## WORK TO BE COMPLETED:
Both the line containing "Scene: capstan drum" and the line containing "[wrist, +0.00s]" belong in the copy, as do all lines between them, copied exactly; pictures do not.

Robot control records:
** BEGIN **

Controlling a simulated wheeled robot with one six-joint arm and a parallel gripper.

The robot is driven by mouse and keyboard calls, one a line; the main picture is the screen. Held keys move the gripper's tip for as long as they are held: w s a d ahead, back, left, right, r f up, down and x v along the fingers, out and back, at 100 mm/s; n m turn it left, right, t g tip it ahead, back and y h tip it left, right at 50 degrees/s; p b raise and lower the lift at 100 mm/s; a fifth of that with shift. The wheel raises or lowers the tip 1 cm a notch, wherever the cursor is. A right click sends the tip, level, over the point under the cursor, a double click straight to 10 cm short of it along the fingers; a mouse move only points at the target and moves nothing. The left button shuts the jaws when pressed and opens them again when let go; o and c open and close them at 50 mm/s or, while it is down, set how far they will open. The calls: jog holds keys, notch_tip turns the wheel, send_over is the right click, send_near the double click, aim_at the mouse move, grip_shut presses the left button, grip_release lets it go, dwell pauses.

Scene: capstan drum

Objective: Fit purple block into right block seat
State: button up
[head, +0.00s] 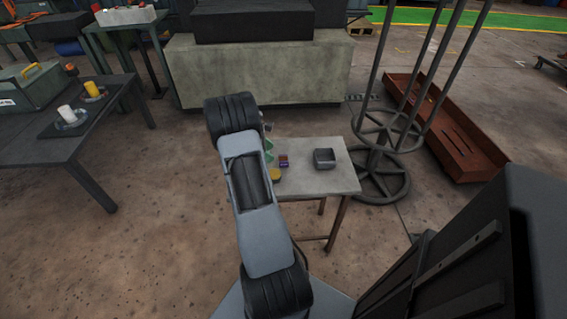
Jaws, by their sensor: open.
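A small block (283,163), purple below with a reddish part on top, sits on the small grey table (335,183). It is too small to tell whether this is one piece or two. I cannot make out the right block seat in this view. My gripper is not visible; my own raised arm covers the left part of the small table and hides what lies behind it.
A dark open-topped box (325,158) stands right of the block. A yellow round item (275,174) and a green item (269,150) lie by my arm. A round metal stand (382,180) and rusty tray (450,130) are to the right. A dark table (60,150) stands left.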

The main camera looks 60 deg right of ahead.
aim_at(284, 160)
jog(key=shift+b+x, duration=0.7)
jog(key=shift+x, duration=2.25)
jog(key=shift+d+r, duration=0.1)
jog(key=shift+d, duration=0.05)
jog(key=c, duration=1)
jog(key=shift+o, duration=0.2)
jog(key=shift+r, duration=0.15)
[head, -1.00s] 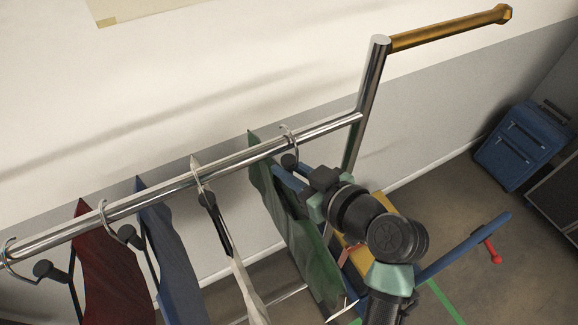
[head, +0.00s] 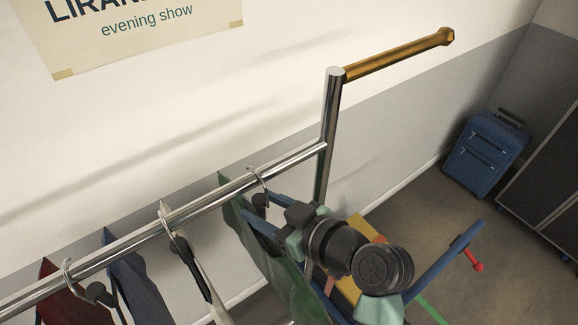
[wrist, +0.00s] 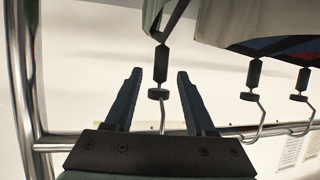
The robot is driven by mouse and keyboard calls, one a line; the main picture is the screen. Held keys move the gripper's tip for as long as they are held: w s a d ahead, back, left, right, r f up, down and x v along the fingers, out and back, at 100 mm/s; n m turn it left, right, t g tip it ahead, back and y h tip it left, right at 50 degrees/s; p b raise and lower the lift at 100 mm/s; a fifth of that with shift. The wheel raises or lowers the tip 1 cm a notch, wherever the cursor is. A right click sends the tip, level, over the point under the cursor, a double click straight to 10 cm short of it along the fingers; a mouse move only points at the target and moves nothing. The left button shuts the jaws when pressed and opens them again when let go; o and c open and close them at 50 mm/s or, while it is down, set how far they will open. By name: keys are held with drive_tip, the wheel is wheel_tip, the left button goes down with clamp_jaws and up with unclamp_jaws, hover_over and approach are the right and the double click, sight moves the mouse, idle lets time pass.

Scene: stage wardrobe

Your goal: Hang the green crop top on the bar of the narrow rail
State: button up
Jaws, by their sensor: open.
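The green crop top (head: 288,285) hangs at the right end of the bar (head: 215,206) of the rail, close to the end post. Its hanger hook (head: 256,174) goes over the bar. My gripper (head: 264,208) is just below the bar at this hanger. In the wrist view my gripper (wrist: 159,76) is open, with one finger on each side of the hanger's dark neck (wrist: 161,62) and a gap showing on both sides. The hook wire (wrist: 162,118) runs from the neck to the bar (wrist: 60,143). My arm hides part of the top.
A cream garment (head: 196,270), a blue one (head: 138,280) and a dark red one (head: 70,305) hang further left on the bar. The chrome end post (head: 331,120) carries a brass-coloured arm (head: 400,54). A blue suitcase (head: 484,155) stands at the right on open floor.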

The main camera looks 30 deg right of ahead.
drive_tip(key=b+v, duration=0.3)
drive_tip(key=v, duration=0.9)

** END **

## RESPONSE:
Scene: capstan drum

Objective: Fit purple block into right block seat
State: button up
[head, +0.00s] 
Jaws, by their sensor: open.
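A small block (283,163), purple below with a reddish part on top, sits on the small grey table (335,183). It is too small to tell whether this is one piece or two. I cannot make out the right block seat in this view. My gripper is not visible; my own raised arm covers the left part of the small table and hides what lies behind it.
A dark open-topped box (325,158) stands right of the block. A yellow round item (275,174) and a green item (269,150) lie by my arm. A round metal stand (382,180) and rusty tray (450,130) are to the right. A dark table (60,150) stands left.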

The main camera looks 60 deg right of ahead.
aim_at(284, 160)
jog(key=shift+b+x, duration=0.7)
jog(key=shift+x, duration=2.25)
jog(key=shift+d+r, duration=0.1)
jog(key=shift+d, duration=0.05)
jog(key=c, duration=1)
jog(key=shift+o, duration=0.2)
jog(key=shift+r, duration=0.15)
[head, -1.00s] 
[head, +0.00s] 
[wrist, +0.00s] 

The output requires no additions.